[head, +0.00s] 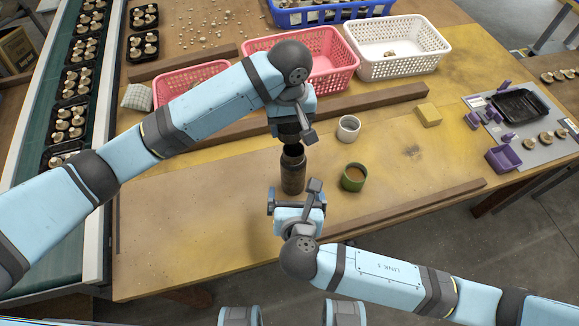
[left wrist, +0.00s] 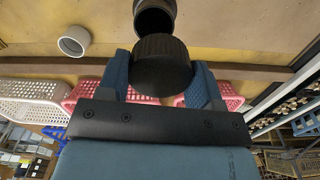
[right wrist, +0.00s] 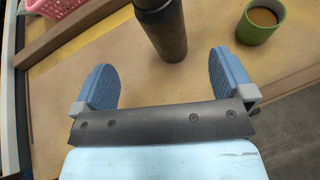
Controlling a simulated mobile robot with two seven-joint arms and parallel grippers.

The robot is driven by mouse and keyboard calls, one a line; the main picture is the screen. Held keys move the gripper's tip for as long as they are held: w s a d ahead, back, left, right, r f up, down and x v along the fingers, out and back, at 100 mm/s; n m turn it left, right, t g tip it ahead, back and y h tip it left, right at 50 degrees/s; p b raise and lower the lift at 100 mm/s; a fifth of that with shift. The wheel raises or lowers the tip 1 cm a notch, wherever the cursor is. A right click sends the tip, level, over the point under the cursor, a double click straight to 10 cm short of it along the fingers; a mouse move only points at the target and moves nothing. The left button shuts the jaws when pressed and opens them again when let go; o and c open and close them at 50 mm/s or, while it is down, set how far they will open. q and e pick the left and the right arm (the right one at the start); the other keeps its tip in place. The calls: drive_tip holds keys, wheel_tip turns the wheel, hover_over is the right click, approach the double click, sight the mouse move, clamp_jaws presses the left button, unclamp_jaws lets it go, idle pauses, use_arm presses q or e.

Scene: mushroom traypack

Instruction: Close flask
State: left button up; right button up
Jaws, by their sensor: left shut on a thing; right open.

• • • • • • •

Objective: Take the stretch from the line containing "[right wrist, +0.00s]" through the line containing "Controlling a simulated" and reproduce it exactly, both ends included. Omit the pictures.

Output for this task:
[right wrist, +0.00s] 
Controlling a simulated mobile robot with two seven-joint arms and parallel grippers.

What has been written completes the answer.